> REQUIRED TASK
From the entries below, list each line with "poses".

>> start EXERCISE MATERIAL

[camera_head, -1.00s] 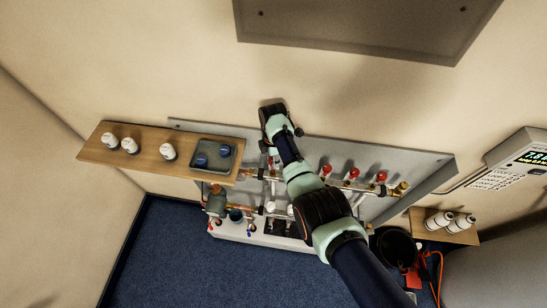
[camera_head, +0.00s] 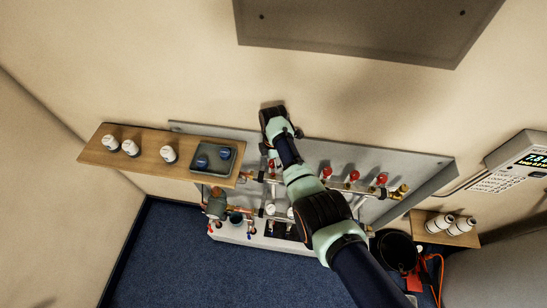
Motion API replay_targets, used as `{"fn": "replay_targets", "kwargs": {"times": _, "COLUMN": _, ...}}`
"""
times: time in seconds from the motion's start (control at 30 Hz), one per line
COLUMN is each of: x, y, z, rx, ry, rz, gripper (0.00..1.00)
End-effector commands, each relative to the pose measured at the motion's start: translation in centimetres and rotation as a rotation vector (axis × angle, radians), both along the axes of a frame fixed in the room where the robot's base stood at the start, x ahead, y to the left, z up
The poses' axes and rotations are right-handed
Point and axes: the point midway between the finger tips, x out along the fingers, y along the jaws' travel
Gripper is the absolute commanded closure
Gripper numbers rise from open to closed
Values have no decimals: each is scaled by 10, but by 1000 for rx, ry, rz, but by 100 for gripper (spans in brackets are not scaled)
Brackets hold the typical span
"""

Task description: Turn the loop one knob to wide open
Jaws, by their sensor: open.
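The copper manifold with its pipes and fittings is mounted on a grey backplate (camera_head: 400,164). Three red knobs show along its upper rail to the right of my arm: a first red knob (camera_head: 326,172), a second red knob (camera_head: 353,175) and a third red knob (camera_head: 381,179). My arm hides the left part of the rail, so I cannot tell which knob is loop one. My gripper (camera_head: 271,110) is at the backplate's upper edge, above the rail and left of the red knobs. It looks empty; its fingertips are small and dark here.
A wooden shelf (camera_head: 92,152) at left bears several white caps and a grey tray (camera_head: 227,153) with two blue items. A small right shelf (camera_head: 425,215) bears two white rolls. A wall display unit (camera_head: 522,160) hangs right. A black bucket (camera_head: 398,250) stands below.

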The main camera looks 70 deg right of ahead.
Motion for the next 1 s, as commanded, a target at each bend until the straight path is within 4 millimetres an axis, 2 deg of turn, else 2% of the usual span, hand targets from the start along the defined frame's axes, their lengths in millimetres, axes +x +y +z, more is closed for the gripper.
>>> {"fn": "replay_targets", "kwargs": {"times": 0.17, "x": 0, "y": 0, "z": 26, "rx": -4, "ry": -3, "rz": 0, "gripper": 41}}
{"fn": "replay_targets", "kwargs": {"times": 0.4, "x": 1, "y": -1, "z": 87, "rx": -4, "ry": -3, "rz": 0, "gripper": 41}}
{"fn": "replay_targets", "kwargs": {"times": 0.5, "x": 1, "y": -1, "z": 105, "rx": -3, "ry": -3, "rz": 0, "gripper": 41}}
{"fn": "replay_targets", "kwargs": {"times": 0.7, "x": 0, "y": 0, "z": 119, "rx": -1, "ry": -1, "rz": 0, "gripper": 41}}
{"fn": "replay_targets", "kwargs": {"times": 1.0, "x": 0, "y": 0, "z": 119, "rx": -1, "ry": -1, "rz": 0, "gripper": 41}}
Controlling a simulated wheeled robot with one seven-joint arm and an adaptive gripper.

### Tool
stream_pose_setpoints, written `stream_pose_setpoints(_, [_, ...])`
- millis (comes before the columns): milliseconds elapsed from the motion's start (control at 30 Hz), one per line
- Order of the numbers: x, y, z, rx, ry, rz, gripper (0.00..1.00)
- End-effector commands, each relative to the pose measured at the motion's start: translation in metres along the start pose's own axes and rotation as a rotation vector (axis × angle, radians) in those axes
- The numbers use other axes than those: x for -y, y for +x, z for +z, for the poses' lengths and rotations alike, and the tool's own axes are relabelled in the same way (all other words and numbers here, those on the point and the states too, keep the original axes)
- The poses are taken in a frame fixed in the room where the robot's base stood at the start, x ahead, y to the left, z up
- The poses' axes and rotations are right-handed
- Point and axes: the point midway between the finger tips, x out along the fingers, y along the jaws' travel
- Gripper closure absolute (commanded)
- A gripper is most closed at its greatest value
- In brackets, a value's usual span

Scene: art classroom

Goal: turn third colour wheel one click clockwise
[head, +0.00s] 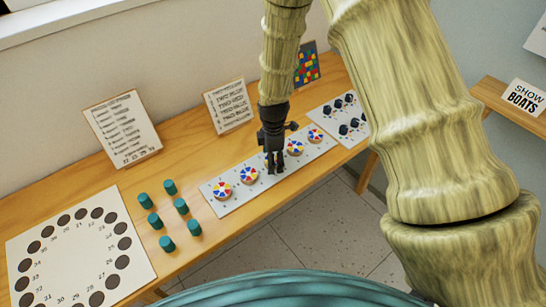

>> end EXERCISE MATERIAL

> TASK SOLUTION
The poses' axes and rotations are right-handed
- The numbers use other axes than those: x for -y, y for +x, z for +z, for the poses' lengths and rotations alike, and the tool's own axes are relabelled in the same way (all other words and numbers here, those on the point and the states too, keep the original axes)
- The poses are taken in a frame fixed in the room where the robot's base stood at the start, x ahead, y to the left, z up
- The poses' axes and rotations are right-handed

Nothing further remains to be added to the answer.